Article d’origine : Christophe Espern, April : « Hormis Nicolas Sarkozy, tous les candidats s’engagent à défendre les logiciels libres »

Fichier audio : 20070418-interview-christophe-espern-zdnet.ogg

Transcription

Journaliste : Christophe Espern, Bonjour. Vous êtes responsable de l’initiative candidats.fr de l’April. Alors votre initiative est aujourd’hui bouclée, est-ce que tous les candidats ont répondu au questionnaire que vous leur avez envoyé ?

Christophe Espern : Bonjour, donc non tous les candidats n’ont pas répondu au questionnaire que nous leur avons envoyé. N’ont pas répondu Philippe de Villiers, Frédéric Nihous, Nicolas Sarkozy et monsieur Schivardi, et qui ne nous ont pas donné une raison pour laquelle ils ne répondaient pas. Autrement, Arlette Laguiller nous avait répondu très tôt qu’elle n’avait pas les ressources nécessaires pour répondre à un questionnaire de ce type.

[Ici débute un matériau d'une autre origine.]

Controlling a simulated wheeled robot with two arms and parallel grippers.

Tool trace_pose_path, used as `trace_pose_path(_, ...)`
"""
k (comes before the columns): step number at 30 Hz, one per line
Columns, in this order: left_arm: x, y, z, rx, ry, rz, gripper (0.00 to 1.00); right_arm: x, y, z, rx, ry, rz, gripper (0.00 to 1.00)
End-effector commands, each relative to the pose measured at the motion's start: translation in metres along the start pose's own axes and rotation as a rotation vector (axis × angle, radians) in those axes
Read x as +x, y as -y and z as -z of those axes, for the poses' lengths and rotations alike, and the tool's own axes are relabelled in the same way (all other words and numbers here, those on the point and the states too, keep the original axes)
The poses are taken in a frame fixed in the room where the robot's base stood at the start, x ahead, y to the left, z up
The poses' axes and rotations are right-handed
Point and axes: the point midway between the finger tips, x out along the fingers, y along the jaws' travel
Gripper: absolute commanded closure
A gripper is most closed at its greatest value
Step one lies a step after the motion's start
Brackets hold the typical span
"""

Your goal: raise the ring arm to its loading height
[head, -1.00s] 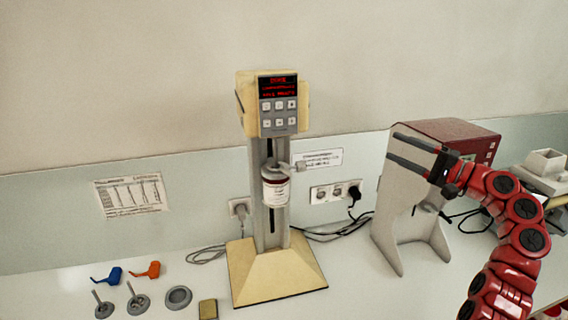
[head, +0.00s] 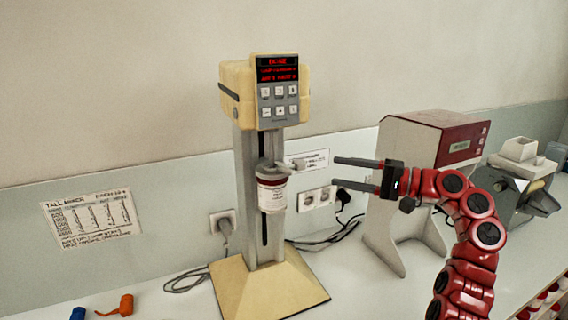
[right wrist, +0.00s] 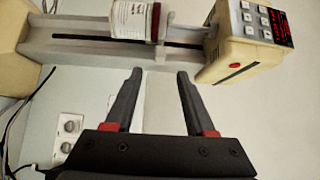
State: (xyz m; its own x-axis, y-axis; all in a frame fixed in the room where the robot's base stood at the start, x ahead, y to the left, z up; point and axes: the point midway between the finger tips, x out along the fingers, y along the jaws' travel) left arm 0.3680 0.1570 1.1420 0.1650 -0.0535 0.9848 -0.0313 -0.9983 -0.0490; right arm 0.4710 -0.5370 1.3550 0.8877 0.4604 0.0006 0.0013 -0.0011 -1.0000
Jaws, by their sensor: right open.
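The cream mill (head: 265,90) stands on the counter with a lit red display and buttons on its head. Its ring arm (head: 268,168) sits partway up the slotted column (head: 245,200) and holds a white jar (head: 272,194) with a dark red band. A small knob (head: 296,168) sticks out at the ring arm's right. My right gripper (head: 355,175) is open and empty, to the right of the jar and apart from it, fingers pointing left. In the right wrist view the open fingers (right wrist: 158,78) point at the column, with the jar (right wrist: 130,20) beyond them. My left gripper is out of view.
A grey and red machine (head: 425,150) stands right of the mill, behind my right arm. Wall sockets (head: 318,198) with cables are behind. A wall chart (head: 92,220) hangs at left. Blue (head: 78,313) and orange (head: 118,306) items lie at the front left.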

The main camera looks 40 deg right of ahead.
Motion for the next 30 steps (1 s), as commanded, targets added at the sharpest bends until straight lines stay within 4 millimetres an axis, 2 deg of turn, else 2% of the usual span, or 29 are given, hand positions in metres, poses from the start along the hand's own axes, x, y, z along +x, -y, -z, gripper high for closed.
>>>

Journaliste : Donc parmi les présidentiables, on peut dire que l’UMP n’a pas répondu en revanche le PS, l’UDF et le FN ont répondu.

Christophe Espern : Tout à fait.

Journaliste : D’accord. Et donc vous avez une idée des raisons pour lesquelles l’UMP n’a pas répondu.

Christophe Espern : Je pense que cela doit être difficile pour Nicolas Sarkozy de défendre son bilan. C’est-à-dire qu’on sait bien qu’il est intervenu directement sur la loi DAVSI, et qu’il n’est pas intervenu dans le bon sens, il a fait soutenir les amendements de Vivendi, qu’il n’a pas utilisé son influence dans un sens favorable au Logiciel Libre sur cette loi et puis au delà de cela il y a tout ce qui a pu être fait par les gouvernements UMP successifs auxquels il a appartenu. Je pense par exemple aux brevets de logiciels, quand il a été ministre de l’économie, il y a des positions de son directeur de cabinet qui répond à la SSI, les gens qui s’occupent de...

Journaliste : Ils étaient plutôt pro-brevetabilité des logiciels ?

Christophe Espern : Voilà en fait ils avaient une position qui consistait à noyer le poisson avec des terminologies qui étaient utilisées à l’époque pour noyer le poisson, dont "contribution technique, effet technique etc etc". Ils n’avaient pas de position claire qui aurait permis de réellement empêcher qu’on brevette des idées ou des concepts susceptibles d’être utilisés dans des logiciels. C’était pas une bonne position. En vue de tout ça, il a préféré ne pas répondre.

Journaliste : D’accord. Alors justement, concernant ceux qui ont répondu, est-ce que vous avez noté des positions communes sur certains sujets ?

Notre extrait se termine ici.